Starting today, the company will let businesses post job openings on their pages or in a new jobs bookmark so Facebook users can apply directly through the website or app.

Page admins will be able to create a jobs post, track applicants or communicate with them via Facebook Messenger. They’ll also be able to promote jobs by paying to boost a post targeted at a particular audience. Applicants can find jobs in their news feeds while also bookmarking any they’re interested in. (The “Apply Now” feature even prepopulates an application with information from a user’s profile.)

“This new experience will help businesses find qualified people where they’re already spending their time—on Facebook and on mobile,” the company wrote in the blog post.

TechCrunch reported that Facebook has been testing features for the past few months that seem similar to those rolling out today. And according to Andrew Bosworth, Facebook’s vp of business and platform, the feature is a follow-up to others that debuted late last year and included ways to find places and events nearby.

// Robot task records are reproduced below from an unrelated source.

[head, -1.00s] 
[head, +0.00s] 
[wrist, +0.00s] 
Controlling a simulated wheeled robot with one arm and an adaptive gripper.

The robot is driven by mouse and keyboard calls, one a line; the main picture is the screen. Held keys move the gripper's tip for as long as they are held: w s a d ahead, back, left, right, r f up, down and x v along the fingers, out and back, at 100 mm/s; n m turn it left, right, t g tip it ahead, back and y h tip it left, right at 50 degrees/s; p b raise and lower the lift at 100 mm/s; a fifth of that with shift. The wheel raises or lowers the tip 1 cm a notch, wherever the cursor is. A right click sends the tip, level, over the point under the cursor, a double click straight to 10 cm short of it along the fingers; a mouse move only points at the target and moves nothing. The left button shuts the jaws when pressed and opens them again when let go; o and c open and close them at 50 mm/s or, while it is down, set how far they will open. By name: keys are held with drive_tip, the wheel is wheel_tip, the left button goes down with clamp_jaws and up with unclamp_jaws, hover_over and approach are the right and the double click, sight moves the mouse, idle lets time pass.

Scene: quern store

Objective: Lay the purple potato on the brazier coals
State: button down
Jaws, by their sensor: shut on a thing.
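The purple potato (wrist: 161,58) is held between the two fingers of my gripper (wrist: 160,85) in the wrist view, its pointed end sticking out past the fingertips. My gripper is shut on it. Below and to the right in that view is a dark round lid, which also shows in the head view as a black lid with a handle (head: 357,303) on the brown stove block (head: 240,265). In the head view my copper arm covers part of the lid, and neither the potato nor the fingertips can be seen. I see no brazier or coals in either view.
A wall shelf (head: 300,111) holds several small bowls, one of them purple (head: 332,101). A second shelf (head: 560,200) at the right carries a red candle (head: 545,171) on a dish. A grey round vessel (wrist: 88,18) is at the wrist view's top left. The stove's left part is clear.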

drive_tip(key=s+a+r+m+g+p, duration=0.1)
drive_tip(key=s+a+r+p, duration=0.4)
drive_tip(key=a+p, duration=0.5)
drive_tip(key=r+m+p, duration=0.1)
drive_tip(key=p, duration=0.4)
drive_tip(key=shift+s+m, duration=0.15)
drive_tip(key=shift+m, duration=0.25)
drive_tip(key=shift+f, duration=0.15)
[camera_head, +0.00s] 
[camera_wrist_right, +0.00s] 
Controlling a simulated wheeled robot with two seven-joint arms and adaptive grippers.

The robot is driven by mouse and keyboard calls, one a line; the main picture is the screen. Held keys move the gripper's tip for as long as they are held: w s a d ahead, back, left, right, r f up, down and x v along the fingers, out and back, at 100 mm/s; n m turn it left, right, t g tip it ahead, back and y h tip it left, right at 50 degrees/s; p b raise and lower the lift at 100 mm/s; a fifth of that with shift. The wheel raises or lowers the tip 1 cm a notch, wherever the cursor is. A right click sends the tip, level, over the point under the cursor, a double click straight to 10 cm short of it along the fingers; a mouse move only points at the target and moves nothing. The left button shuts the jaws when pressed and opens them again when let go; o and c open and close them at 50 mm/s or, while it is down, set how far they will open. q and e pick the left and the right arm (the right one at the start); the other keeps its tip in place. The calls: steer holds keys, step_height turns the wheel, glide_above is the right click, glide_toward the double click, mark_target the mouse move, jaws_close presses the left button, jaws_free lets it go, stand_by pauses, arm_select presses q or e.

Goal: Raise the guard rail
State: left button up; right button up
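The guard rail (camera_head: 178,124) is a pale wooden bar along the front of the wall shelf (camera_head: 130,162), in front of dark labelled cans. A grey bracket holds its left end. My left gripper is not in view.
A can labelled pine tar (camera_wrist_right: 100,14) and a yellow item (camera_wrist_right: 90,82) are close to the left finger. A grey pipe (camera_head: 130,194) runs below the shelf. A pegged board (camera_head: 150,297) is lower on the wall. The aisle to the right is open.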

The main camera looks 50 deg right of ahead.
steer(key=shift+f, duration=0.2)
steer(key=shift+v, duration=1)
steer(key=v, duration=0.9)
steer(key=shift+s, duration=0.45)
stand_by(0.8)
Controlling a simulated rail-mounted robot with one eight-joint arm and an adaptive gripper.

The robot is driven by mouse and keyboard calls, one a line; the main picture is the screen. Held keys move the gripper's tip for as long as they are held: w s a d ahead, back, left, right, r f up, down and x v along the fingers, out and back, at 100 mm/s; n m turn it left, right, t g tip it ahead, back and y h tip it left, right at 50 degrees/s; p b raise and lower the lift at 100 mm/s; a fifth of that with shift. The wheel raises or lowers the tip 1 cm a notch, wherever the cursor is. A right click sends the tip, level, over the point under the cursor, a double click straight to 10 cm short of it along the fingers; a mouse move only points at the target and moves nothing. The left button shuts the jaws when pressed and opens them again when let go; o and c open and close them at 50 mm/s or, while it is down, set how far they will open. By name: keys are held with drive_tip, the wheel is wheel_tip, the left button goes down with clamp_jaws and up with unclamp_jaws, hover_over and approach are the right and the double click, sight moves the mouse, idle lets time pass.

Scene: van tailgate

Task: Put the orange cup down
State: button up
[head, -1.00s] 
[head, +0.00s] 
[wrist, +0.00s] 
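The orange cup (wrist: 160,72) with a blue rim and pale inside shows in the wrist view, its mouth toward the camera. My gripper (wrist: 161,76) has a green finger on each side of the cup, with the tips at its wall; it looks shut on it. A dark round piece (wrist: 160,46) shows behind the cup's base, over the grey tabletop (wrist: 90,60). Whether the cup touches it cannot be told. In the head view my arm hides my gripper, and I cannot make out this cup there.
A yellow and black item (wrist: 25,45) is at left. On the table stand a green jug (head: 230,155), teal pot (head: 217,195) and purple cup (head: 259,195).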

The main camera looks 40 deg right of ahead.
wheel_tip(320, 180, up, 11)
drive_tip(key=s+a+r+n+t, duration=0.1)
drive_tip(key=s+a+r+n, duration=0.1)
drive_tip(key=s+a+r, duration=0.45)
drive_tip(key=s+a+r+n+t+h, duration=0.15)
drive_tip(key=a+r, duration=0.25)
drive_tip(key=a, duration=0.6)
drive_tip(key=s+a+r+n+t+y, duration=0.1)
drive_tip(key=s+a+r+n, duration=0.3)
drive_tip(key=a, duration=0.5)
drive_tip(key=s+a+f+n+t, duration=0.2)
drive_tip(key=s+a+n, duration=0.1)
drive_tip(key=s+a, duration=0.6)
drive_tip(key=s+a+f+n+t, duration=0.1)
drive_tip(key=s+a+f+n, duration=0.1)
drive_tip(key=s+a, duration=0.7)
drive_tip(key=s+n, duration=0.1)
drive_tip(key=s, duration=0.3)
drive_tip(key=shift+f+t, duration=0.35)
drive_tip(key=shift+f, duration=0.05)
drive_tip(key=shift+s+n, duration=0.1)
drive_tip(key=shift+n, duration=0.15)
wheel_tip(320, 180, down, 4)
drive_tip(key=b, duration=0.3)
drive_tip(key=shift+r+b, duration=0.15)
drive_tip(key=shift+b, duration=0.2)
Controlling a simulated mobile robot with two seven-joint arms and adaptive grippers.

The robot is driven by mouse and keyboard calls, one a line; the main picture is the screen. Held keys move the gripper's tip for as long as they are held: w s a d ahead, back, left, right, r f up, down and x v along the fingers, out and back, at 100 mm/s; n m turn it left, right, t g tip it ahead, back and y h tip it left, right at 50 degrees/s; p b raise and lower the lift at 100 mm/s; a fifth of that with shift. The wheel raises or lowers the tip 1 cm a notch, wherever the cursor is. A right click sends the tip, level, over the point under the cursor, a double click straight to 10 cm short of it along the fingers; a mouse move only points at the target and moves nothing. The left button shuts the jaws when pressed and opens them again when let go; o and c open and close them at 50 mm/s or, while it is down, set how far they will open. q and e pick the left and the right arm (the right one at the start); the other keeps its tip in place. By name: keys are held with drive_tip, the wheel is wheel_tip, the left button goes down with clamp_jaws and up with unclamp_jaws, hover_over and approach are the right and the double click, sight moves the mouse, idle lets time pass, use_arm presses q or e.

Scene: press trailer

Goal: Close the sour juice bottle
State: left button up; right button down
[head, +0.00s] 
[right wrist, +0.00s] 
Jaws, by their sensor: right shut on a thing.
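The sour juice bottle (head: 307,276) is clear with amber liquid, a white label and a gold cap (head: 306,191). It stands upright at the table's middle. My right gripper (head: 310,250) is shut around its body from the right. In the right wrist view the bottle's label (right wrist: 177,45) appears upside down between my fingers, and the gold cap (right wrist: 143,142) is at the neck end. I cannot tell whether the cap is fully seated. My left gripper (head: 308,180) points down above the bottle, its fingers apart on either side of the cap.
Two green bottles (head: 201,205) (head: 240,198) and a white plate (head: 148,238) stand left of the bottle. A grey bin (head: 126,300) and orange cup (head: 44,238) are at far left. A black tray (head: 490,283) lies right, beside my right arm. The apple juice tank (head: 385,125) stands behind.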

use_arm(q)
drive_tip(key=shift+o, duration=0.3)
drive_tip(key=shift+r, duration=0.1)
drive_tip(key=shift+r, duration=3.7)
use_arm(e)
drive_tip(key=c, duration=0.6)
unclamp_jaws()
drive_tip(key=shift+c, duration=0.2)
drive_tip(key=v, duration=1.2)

“It’s early days, but we’re excited to see how people use this simple tool to get the job they want and for businesses to get the help they need,” Bosworth said in a statement.

So far, the feature is rolling out to page administrators and job seekers in the U.S. and Canada for iOS and Android apps and for the website version of the platform. For users who may be worried about privacy or revealing embarrassing photos, potential future employers will only be able to see info provided by the applicants—unless of course that info is public. (This might be a good time to check your privacy settings.)